Его видели все реже. Как-то Стасов встретил его у Шестаковой. «...Передо мной был вчера какой-то гроб, а не прежний живой, энергический, беспокойный Милий, начинавший рассучивать все новое и новое, как только войдет в комнату, допрашивать и подталкивать всех, кто налицо тут есть. А теперь — ни до кого и ни до чего ему дела нет!!» — делился на следующий день Владимир Васильевич с Римским-Корсаковым.

Еще совсем недавно тот же Стасов считал, что «Балакирев — орел во всем музыкальном... и такого другого человека мы на своем веке, конечно, не увидим». А теперь умирал в Балакиреве музыкант. Он отказался от дирижирования, по просьбе Шестаковой отдал ей все свои рукописи и поступил на службу. 6 июля 1872 года Милий Алексеевич пометил в записной книжке: «Сегодня начались мои занятия в Магазинной конторе Варшавской железной дороги. Благослови, боже!!!» На несколько лет он ушел из музыкальной жизни.

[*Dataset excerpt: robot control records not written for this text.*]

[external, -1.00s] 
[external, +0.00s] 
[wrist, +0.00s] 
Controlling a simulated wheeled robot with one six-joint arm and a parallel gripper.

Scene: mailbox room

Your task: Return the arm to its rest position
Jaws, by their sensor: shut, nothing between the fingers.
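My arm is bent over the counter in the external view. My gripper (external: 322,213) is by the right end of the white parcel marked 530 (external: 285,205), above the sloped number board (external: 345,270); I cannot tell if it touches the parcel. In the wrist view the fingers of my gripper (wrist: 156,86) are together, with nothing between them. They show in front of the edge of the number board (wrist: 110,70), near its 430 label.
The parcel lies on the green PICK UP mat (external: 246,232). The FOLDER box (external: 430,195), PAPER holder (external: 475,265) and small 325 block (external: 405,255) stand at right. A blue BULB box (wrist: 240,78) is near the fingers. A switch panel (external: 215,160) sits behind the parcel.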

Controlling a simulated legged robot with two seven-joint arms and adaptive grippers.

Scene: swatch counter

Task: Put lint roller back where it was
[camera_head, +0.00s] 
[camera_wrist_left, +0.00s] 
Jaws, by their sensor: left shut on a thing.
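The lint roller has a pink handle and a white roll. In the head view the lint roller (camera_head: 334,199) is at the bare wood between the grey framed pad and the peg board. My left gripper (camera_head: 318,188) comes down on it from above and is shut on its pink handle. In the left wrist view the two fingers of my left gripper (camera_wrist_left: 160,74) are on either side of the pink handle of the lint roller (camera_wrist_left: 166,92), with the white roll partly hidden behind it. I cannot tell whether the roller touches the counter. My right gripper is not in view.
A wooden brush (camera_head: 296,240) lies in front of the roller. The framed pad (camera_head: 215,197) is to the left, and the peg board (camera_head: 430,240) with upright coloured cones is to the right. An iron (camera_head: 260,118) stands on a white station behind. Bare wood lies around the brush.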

Товарищи звали его. «...Неужели Вы нас навеки покинули? Неужели никогда к нам не придете? Неужели Вы не знаете и не хотите знать, что мы Вас горячо любим, не как музыканта только, но как человека? Неужели я поверю тому, что Вы в самом деле не имеете времени настолько, чтобы заглянуть к Вашим добрым друзьям? Найдите время и приходите»,— взывал к Балакиреву Бородин. А Стасов в канун 1873 года послал ему такую записку: «Мне захотелось, Милий, написать Вам несколько слов в эти самые минуты, чтобы в компании с Вами перешагнуть из одного года в другой и напомнить Вам еще раз, что есть кто-то, кто Вас по-прежнему и любит и ценит, и ни на единую йоту не сдал во всем том, что прежде и в продолжение долгих лет ощущал к Вам. Сильно бы я хотел, чтоб Вы решились (как в прошлом году) навестить меня моего 2-го января: если б это случилось, хотя бы на один час, Вы бы опять доставили столько же радости и мне, и всем Вашим истинным друзьям, как и в прошлом году. Ведь мы все те же ; дайте же нам — хоть раз в году — провести с Вами несколько дорогих минут. Обнимаю Вас».